DIRECTIONS FOR THIS TASK — Repeat everything in the material exactly.

----- DATA BLOCK -----

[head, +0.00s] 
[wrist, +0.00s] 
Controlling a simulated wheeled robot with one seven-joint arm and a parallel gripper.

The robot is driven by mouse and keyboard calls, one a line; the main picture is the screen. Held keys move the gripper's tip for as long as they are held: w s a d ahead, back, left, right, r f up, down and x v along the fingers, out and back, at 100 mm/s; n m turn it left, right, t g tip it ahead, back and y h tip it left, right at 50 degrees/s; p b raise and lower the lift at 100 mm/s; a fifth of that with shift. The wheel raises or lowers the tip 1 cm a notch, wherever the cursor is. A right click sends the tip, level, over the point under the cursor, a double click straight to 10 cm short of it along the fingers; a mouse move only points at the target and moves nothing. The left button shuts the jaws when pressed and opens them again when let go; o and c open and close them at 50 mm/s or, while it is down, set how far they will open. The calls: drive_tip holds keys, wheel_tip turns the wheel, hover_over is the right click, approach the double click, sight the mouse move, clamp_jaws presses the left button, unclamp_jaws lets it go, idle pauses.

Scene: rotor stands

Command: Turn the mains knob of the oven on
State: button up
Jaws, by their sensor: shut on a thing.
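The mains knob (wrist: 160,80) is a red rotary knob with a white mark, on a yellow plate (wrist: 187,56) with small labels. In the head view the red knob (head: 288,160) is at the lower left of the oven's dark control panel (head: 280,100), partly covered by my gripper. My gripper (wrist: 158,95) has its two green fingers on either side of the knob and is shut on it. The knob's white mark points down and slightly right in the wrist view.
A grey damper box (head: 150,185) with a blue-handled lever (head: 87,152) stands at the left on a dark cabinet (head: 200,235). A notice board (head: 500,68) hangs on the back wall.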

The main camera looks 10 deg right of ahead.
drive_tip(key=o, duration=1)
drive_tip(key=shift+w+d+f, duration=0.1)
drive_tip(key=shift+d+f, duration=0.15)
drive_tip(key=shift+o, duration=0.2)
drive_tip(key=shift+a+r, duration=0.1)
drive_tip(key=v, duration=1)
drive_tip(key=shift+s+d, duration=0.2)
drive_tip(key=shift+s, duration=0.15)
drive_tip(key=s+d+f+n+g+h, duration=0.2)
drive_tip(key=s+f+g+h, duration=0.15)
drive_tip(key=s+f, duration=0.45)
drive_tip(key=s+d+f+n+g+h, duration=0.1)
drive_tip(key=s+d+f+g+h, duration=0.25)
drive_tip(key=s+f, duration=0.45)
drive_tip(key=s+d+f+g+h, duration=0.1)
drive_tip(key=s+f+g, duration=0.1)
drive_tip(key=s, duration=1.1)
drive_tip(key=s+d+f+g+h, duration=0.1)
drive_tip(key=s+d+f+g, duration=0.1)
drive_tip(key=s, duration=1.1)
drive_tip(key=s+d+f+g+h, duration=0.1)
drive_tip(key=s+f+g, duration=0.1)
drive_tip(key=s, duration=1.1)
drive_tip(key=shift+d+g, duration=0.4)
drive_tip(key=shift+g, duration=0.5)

-----

SOLUTION BELOW —
[head, +0.00s] 
[wrist, +0.00s] 
Controlling a simulated wheeled robot with one seven-joint arm and a parallel gripper.

The robot is driven by mouse and keyboard calls, one a line; the main picture is the screen. Held keys move the gripper's tip for as long as they are held: w s a d ahead, back, left, right, r f up, down and x v along the fingers, out and back, at 100 mm/s; n m turn it left, right, t g tip it ahead, back and y h tip it left, right at 50 degrees/s; p b raise and lower the lift at 100 mm/s; a fifth of that with shift. The wheel raises or lowers the tip 1 cm a notch, wherever the cursor is. A right click sends the tip, level, over the point under the cursor, a double click straight to 10 cm short of it along the fingers; a mouse move only points at the target and moves nothing. The left button shuts the jaws when pressed and opens them again when let go; o and c open and close them at 50 mm/s or, while it is down, set how far they will open. The calls: drive_tip holds keys, wheel_tip turns the wheel, hover_over is the right click, approach the double click, sight the mouse move, clamp_jaws presses the left button, unclamp_jaws lets it go, idle pauses.

Scene: rotor stands

Command: Turn the mains knob of the oven on
State: button up
Jaws, by their sensor: shut on a thing.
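The mains knob (wrist: 160,80) is a red rotary knob with a white mark, on a yellow plate (wrist: 187,56) with small labels. In the head view the red knob (head: 288,160) is at the lower left of the oven's dark control panel (head: 280,100), partly covered by my gripper. My gripper (wrist: 158,95) has its two green fingers on either side of the knob and is shut on it. The knob's white mark points down and slightly right in the wrist view.
A grey damper box (head: 150,185) with a blue-handled lever (head: 87,152) stands at the left on a dark cabinet (head: 200,235). A notice board (head: 500,68) hangs on the back wall.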

The main camera looks 10 deg right of ahead.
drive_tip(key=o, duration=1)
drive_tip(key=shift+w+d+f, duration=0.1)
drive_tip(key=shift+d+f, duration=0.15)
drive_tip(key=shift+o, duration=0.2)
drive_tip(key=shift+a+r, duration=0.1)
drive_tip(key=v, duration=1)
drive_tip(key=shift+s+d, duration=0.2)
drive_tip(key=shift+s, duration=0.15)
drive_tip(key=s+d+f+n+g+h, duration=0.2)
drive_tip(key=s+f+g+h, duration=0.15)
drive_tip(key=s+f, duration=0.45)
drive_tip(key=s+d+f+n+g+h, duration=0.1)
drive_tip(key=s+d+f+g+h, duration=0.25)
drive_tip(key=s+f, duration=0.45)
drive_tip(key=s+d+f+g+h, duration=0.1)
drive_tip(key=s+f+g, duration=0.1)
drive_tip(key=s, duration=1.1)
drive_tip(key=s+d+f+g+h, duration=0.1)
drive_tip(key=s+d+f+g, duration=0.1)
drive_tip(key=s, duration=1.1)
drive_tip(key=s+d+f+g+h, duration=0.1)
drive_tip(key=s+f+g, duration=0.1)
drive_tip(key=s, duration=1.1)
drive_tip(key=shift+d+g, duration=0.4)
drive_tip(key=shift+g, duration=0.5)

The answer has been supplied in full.